A graduate of the University of the Free State, Coetzee and her former guide participated in the Paralympics in Rio in 2016, but, heartbreakingly, were disqualified after their race (in which they would have received the bronze medal). Undeterred, though, she smashed her own world record at the World Para Athletics Grand Prix in Berlin last year, taking 13,97 seconds off the time she set in the T11 category of the women’s 5 000 m.

In March, she set good times in the 800 m and the 1 500 m at the 2019 South Africa Sports Association for People with Disabilities (SASAPD) National Championships, sponsored by Toyota. Her training for the London Marathon, which took place in April, took a toll on her ability to set up a personal best.

Her guide now is Xavier Adams, who’s clearly indispensable in her chase for success. As Coetzee acknowledges, having the right guide is crucial. “When I first met Xavier, at a cross-country event, I felt an immediate bond,” she says. “We clicked and I asked him if he’d be my guide. From then on we have trained together all the time.”

What is it about Adams that is so right for her? “He’s very sensitive to my style and pace,” she says. And, crucially, he doesn’t run ahead of her. Although the two are linked by a short lariat on their wrists, the competitor athlete must at all times be positioned on the track slightly ahead of the guide: he (or she) is not permitted to “pull” the competitor.
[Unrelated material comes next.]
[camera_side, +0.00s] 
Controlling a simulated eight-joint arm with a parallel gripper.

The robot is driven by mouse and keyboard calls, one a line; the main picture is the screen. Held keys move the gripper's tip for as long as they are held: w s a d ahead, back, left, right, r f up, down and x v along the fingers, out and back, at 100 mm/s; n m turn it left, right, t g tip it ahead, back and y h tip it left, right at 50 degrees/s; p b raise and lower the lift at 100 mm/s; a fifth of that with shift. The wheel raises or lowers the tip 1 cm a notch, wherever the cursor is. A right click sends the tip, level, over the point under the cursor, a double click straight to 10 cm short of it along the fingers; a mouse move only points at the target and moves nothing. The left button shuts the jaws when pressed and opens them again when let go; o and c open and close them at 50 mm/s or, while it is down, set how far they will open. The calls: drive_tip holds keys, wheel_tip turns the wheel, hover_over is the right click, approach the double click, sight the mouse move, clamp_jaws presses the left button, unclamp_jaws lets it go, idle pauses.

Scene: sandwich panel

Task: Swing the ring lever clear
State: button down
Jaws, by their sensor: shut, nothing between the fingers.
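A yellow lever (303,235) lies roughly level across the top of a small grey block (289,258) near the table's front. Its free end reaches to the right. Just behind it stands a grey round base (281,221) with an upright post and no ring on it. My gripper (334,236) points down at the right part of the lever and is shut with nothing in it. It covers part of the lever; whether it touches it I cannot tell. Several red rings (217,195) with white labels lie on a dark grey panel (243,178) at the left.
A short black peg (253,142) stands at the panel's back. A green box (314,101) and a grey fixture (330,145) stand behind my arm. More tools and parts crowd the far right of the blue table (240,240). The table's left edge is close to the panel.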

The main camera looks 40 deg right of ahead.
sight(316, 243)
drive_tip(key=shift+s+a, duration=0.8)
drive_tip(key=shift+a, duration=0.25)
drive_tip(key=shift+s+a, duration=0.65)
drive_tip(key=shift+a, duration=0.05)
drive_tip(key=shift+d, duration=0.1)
And the training? “We train together six days a week, twice a day. On Sundays it’s like a rest day – we train just once.” A special diet? “No, not at all. I eat whatever I want, when I want.” One gets the feeling that that’s exactly how this spirited young woman approaches her whole life.

Glenn Crompton, Vice President: Marketing at Toyota South Africa Motors, says young people like Coetzee are the reason why Toyota has entered into a three-year partnership with SASAPD to promote the sporting codes offered at Paralympic level for athletes with disabilities.

“At Toyota, we believe that movement and mobility in all its definitions is all around us. Sport has the power to connect people. This where we learn the true power of sport – it can challenge us, inspire us and, most importantly, unify us.

“As the Worldwide Official Mobility Partner of the International Olympic Committee and the International Paralympic Committee, Toyota shares the vision to inspire people to push onward – past their finish line, past their impossible. Coetzee is one of many examples of people achieving the impossible at the SASAPD National Championships.

“Toyota believes that you can achieve great things when you move. This is why we are a proud partner of the SASAPD National Championships. We are wholeheartedly committed to unleashing human potential through the power of movement,” Crompton concludes.